Re&Up Recycling Teknolojileri Sürdürülebilirlik Lideri Ebru Özküçük Güler de paneldeki konuşmasında şunları söyledi:
“Ülke olarak, döngüsellik alanında yapılan araştırmalarda, tabloda biz "gri" olarak temsil ediliyoruz. Bu durum biraz can sıkıcı. Bu alanda kademe kaydetmiş ülkelerin yaptığı işleri yapabilecek kapasiteye sahibiz. Avrupa Birliği üyesi olmamak veya AB standartlarına uygun hareket etmek, bugüne kadar ticaretimizi zorlamadı. Belli kurallar ve anlaşmalar çerçevesinde oldukça iyi ilerliyoruz. Peki neden bunu raporlarımıza veya tablolara yansıtamıyoruz? Bu aslında çözülmesi zor bir problem değil.
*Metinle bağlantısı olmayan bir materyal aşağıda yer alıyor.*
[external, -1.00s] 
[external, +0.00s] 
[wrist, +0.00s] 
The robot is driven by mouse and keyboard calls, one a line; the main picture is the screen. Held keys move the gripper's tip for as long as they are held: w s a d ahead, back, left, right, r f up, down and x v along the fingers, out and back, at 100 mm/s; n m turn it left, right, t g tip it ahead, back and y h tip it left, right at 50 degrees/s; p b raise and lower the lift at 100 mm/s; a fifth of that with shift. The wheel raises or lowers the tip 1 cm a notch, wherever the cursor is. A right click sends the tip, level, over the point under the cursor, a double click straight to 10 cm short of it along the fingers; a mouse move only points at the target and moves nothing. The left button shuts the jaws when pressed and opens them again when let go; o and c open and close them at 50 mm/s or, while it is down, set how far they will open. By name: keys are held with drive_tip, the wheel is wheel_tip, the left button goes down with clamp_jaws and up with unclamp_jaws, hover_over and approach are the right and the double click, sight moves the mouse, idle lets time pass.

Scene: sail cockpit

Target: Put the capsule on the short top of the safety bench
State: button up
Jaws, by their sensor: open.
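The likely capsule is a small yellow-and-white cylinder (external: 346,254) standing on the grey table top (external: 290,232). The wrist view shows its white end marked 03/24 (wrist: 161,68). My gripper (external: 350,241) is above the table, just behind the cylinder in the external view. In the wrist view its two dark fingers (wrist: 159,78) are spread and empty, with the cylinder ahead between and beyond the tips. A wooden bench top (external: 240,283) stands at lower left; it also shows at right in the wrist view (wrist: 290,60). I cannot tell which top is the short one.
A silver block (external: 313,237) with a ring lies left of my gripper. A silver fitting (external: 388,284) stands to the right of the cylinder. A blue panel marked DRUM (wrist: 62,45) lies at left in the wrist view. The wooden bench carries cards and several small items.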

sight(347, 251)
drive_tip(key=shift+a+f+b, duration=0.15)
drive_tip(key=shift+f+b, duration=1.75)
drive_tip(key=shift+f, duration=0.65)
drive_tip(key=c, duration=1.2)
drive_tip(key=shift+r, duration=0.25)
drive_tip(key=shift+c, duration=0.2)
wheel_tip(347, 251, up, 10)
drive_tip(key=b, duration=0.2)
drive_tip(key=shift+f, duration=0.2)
Sultan Hanım’ın da ilk konuşmasında belirttiği gibi, döngüsel ekonomi açısından durumumuzun detaylı analizi yapılmalı. Ülkemizin yaşam döngüsü analizleri ‘Life Cycle Assessment’ talep edilmeli. Bu çalışma sanayi odasından, bilim ve teknoloji laboratuvarlarından veya özel sektörün oluşturduğu bir platformdan gelebilir. Ancak, bilgiye erişim konusunda şeffaf olmalıyız. Buradaki 40-50 kişiden herhangi biri Google’da arama yaptığında elde ettiği bilgiye güvenmeli. Sadece üyelikle ulaşılabilen bilgi doğru bilgi değildir. ‘Türkiye Life Cycle Assessment Textile Industry’ diye arattığımızda bile doğru ve somut verilere ulaşamıyoruz. Gelen veriler yalnızca ihracat bilgileri oluyor. Ancak döngüsel ekonomi tartışmalarını ilerletebilmek için bu tür bilgilere ihtiyacımız var. Döngüsellik tarafında daha çok çalışmamız gerektiği açık.
Rematters Tekstil Geri Dönüşüm Çözümleri Kurucu Ortağı Hakan Uçar da konuşmasında şunları söyledi:
“Öncelikle terminolojiden başlamamız gerekiyor. Kavramların doğru tanımlanması ve Türkçe olarak da hassasiyetle ifade edilmesi adına bulunduğum her ortamda elimden geldiğince çaba gösteriyorum. Berrak Hanım da bilir; iki yıldır bu konular üzerine sık sık konuşup değerlendiriyoruz.Öncelikle atıklar, oluşum noktalarına göre sınıflandırılıyor; Post-industrial: Üretim sürecinde oluşan atıklar, Pre-consumer: Üretildikten sonra ama henüz satışa sunulmadan, müşteriye ulaşmadan oluşan atıklar ve Post-consumer: Ürünlerin kullanım sonrası ortaya çıkan atıkları. Geri kazanım ve geri dönüşüm konularında bizim doğal bir refleksimiz var. Yaptıklarımızla gurur duyuyoruz ve ardından yeni gelişmelere adapte olarak daha ileriye taşımaya çalışıyoruz. Türkiye’de bu refleksin güzel bir örneği, Uşak'ta geliştirilmiş olan geri dönüşüm yapısıdır. Bu yapı, sıfırdan iyidir; hiç olmamasından çok daha değerlidir. Ancak gerçek anlamda döngüsel ekonomiyi sağlamak için geri dönüşümün doğru uygulanması gerekir. Bu döngüsel yapıda, yeni tedarik zincirlerinin oluştuğunu görüyoruz. Çünkü geri dönüşüm sürecinde piyasada mevcut olmayan yeni materyaller, karışımlar, formlar ve renkler ortaya çıkıyor. Bu yeniliklerin sanayiye kazandırılması ve tedarik zincirinin tamamlanması büyük önem taşıyor.”
Panelistlerin konuşmalarının ardından etkinlik, katılımcıların konuya ilişkin sorularını ilettikleri soru-cevap bölümüyle sürdü. Panelistlerin gelen soruları yanıtlamasının ardından etkinlik sona erdi.